Task statement: Only the lines starting at the one that contains "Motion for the" and running to the end should be repeated, exactly as written.

Data shown:
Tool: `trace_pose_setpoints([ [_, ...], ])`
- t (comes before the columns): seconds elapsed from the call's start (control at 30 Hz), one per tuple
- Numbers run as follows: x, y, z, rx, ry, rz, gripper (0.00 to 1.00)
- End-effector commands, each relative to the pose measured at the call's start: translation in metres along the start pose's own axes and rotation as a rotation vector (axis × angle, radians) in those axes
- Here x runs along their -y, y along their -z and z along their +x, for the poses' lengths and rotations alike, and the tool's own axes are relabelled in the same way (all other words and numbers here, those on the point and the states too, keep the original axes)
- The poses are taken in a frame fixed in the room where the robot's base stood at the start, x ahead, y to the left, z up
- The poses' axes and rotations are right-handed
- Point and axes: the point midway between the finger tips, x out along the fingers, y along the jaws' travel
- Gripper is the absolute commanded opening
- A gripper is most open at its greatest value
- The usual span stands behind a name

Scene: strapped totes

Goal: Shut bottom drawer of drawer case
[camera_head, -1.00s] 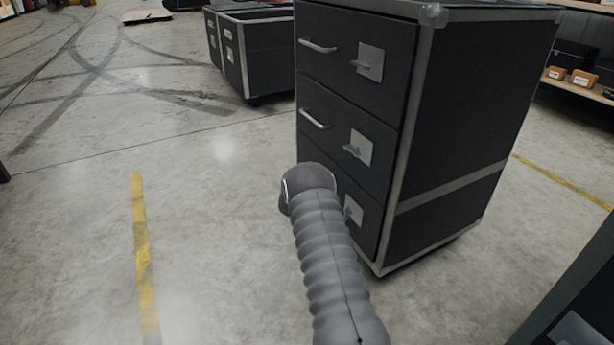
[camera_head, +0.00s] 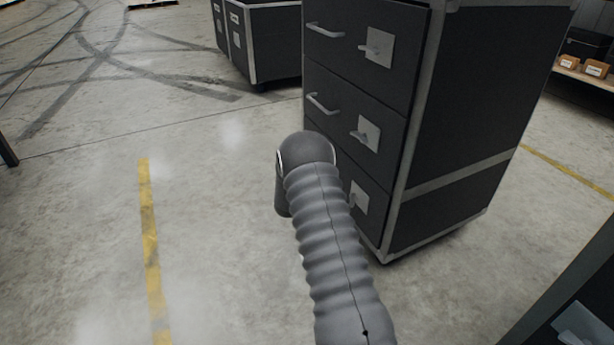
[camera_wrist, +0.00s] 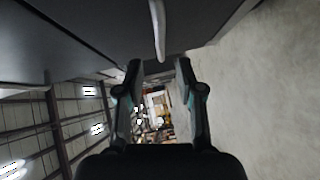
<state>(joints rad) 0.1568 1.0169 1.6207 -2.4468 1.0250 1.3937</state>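The dark grey drawer case (camera_head: 462,110) with metal edging stands at centre right in the head view. Its top drawer (camera_head: 345,60) and middle drawer (camera_head: 340,125) look flush. The bottom drawer (camera_head: 376,208) is largely hidden behind my arm, with its latch plate (camera_head: 359,197) showing; I cannot tell how far out it is. In the wrist view a pale bar handle (camera_wrist: 158,28) runs along a dark drawer front (camera_wrist: 95,30). My gripper (camera_wrist: 159,68) is open, its fingers just short of the handle with nothing between them. The head view does not show its fingers.
Another dark strapped case (camera_head: 262,45) stands behind, to the left. Shelving with small boxes (camera_head: 582,66) is at the right back. A dark edge (camera_head: 575,300) fills the lower right corner. The concrete floor on the left, with a yellow line (camera_head: 150,240), is clear.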

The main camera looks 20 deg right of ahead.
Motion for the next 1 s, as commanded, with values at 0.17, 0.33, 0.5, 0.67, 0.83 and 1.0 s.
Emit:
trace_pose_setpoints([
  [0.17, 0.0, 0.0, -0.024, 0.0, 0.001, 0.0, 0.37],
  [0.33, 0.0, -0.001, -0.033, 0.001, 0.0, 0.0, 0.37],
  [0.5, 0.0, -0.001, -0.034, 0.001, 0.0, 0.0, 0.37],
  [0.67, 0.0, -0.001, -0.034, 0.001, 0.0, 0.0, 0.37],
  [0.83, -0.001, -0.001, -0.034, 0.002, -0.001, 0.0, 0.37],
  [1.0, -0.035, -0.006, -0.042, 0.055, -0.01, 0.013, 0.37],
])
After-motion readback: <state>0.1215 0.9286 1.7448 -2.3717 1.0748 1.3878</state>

Finished exercise:
Motion for the next 1 s, as commanded, with values at 0.17, 0.33, 0.5, 0.67, 0.83 and 1.0 s.
Emit:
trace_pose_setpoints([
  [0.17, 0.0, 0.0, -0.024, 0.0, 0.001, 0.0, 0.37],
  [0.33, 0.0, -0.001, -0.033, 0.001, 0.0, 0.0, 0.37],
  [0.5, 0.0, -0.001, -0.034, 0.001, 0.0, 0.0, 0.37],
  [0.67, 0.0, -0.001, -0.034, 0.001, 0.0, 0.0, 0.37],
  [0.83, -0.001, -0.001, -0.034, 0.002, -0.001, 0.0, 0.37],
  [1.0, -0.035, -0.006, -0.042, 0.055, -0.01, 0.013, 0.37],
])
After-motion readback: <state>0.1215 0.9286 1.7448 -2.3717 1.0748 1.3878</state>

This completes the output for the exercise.